> **Written task**: Return the whole listing, keeping every character the same.

> **Data provided**:
>> Begin

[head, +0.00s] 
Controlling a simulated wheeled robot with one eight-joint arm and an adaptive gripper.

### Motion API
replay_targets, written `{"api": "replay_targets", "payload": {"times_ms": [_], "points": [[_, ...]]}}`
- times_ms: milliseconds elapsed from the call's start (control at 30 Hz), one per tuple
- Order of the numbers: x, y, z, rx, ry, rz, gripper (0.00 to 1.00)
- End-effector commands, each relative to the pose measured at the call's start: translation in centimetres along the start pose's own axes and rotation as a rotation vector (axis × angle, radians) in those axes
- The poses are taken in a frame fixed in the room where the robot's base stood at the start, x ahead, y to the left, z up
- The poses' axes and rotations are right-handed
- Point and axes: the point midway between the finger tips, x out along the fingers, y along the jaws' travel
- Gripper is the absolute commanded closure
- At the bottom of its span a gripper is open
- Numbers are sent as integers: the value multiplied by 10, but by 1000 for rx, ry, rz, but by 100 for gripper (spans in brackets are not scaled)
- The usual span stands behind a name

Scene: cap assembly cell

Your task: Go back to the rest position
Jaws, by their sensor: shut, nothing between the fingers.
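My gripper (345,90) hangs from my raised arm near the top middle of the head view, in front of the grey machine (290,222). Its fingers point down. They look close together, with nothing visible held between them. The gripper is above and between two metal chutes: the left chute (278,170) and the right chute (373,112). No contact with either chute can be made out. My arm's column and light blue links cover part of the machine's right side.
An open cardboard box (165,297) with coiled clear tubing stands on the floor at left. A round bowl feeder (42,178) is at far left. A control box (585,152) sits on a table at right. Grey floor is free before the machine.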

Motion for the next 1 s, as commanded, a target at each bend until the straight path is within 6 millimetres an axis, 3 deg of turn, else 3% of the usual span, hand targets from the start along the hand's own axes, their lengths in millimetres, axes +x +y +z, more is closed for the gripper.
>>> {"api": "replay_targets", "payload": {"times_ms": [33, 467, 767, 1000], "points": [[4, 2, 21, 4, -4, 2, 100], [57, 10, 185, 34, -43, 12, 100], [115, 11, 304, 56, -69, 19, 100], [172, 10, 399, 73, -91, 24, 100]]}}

>> End

> **Result**:
[head, +0.00s] 
Controlling a simulated wheeled robot with one eight-joint arm and an adaptive gripper.

### Motion API
replay_targets, written `{"api": "replay_targets", "payload": {"times_ms": [_], "points": [[_, ...]]}}`
- times_ms: milliseconds elapsed from the call's start (control at 30 Hz), one per tuple
- Order of the numbers: x, y, z, rx, ry, rz, gripper (0.00 to 1.00)
- End-effector commands, each relative to the pose measured at the call's start: translation in centimetres along the start pose's own axes and rotation as a rotation vector (axis × angle, radians) in those axes
- The poses are taken in a frame fixed in the room where the robot's base stood at the start, x ahead, y to the left, z up
- The poses' axes and rotations are right-handed
- Point and axes: the point midway between the finger tips, x out along the fingers, y along the jaws' travel
- Gripper is the absolute commanded closure
- At the bottom of its span a gripper is open
- Numbers are sent as integers: the value multiplied by 10, but by 1000 for rx, ry, rz, but by 100 for gripper (spans in brackets are not scaled)
- The usual span stands behind a name

Scene: cap assembly cell

Your task: Go back to the rest position
Jaws, by their sensor: shut, nothing between the fingers.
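My gripper (345,90) hangs from my raised arm near the top middle of the head view, in front of the grey machine (290,222). Its fingers point down. They look close together, with nothing visible held between them. The gripper is above and between two metal chutes: the left chute (278,170) and the right chute (373,112). No contact with either chute can be made out. My arm's column and light blue links cover part of the machine's right side.
An open cardboard box (165,297) with coiled clear tubing stands on the floor at left. A round bowl feeder (42,178) is at far left. A control box (585,152) sits on a table at right. Grey floor is free before the machine.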

Motion for the next 1 s, as commanded, a target at each bend until the straight path is within 6 millimetres an axis, 3 deg of turn, else 3% of the usual span, hand targets from the start along the hand's own axes, their lengths in millimetres, axes +x +y +z, more is closed for the gripper.
>>> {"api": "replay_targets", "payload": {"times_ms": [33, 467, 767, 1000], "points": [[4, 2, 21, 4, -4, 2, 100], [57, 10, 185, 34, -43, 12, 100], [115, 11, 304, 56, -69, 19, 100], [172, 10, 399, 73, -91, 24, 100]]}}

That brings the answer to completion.